まず、売手が振込手数料相当額を売上値引きとする場合がある。売手は、振込手数料相当額について売上値引きとする場合、売上に係る対価の返還等を行っていることとなるので、原則として、買手に対して適格返還請求書を交付する必要があるが、一般的には、こうした振込手数料相当額は1万円未満となると考えられるので、その場合は適格返還請求書の交付義務が免除されることとなる。
例えば、売上値引き(振込手数料)の金額が 440 円の場合、その売上値引きに係る適格返還請求書の交付は必要ない。なお、売手が買手に対して売上に係る対価の返還等を行った場合の適用税率は、売上に係る対価の返還等の基となる課税資産の譲渡等の適用税率に従う。そのため、軽減税率(8%)対象の課税資産の譲渡等を対象とした振込手数料相当額の売上値引きには、軽減税率(8%)が適用される。

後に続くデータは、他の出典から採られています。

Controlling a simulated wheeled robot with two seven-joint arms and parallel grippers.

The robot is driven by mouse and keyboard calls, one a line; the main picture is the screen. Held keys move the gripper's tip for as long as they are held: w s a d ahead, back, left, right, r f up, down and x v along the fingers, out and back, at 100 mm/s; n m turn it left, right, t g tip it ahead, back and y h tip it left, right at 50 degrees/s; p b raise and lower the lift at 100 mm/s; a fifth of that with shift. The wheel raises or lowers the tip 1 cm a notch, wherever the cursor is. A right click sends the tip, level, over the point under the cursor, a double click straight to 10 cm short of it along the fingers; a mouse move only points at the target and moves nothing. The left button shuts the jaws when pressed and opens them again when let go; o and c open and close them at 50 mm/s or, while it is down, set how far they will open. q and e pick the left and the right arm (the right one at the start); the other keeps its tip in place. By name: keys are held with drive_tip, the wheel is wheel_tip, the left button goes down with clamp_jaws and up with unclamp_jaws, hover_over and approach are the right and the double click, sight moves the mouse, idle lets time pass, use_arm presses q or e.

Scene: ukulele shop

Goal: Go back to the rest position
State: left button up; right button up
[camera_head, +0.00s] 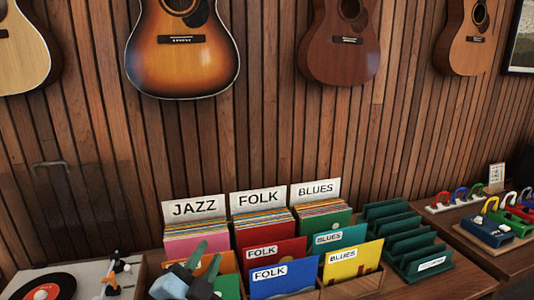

次に、振込手数料相当額について、売手が買手から「代金決済上の役務提供(支払方法の指定に係る便宜)」を受けた対価とする場合がある。売手の買手に対する課税資産の譲渡等と、買手の売手に対する代金決済上の役務の提供は、それぞれ異なる課税資産の譲渡等となる。したがって、売手は、請求金額から差し引かれた振込手数料相当額について、仕入税額控除の適用を受けるためには、買手から交付を受けた適格請求書の保存が必要となる。

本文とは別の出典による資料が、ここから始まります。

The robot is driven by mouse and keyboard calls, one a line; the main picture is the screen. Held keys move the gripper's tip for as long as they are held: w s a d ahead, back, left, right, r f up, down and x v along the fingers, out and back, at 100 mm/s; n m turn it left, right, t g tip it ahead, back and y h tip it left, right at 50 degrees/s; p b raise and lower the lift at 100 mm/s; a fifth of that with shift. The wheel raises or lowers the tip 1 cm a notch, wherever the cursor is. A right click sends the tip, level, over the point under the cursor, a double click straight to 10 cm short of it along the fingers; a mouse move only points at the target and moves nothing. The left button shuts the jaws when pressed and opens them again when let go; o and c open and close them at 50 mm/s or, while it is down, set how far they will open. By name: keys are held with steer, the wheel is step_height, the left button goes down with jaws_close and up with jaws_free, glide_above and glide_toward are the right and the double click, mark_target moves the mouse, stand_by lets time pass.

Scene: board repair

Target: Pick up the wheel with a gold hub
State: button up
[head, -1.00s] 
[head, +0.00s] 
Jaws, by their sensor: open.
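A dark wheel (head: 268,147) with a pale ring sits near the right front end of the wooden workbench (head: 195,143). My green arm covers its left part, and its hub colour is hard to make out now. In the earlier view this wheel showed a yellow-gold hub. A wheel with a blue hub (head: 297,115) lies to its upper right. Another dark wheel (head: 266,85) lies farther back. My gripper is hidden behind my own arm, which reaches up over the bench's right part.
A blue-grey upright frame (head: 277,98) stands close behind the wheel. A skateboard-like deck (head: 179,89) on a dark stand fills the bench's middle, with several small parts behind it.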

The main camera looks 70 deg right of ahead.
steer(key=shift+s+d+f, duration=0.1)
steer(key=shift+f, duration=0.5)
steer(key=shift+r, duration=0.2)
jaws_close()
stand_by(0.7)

そのほか、買手が売手のために金融機関に対して振込手数料を立替払したものとする場合がある。買手が売手に代わって振込手数料を立替払したものとする場合、売手は、買手が金融機関から受け取った振込手数料に係る適格請求書及び買手が作成した立替金精算書等の交付を受け、振込手数料に係る仕入税額控除を行うことになる(この場合、買手が請求金額から差し引く金額が金融機関の振込手数料と同額である必要がある)。
なお、買手が金融機関のATMを使って振込手続きを行った場合、そのATM手数料は自動販売機特例の対象となるので、買手が金融機関から受け取った適格請求書及び買手が作成した立替金精算書等の保存は不要となる(売手は、買手が差し引いた金額が振込手数料であること及び立替えでの支払が金融機関のATMでの振込みであることを確認した上で、一定の要件の下で帳簿のみの保存により仕入税額控除を行うことが可能となる)。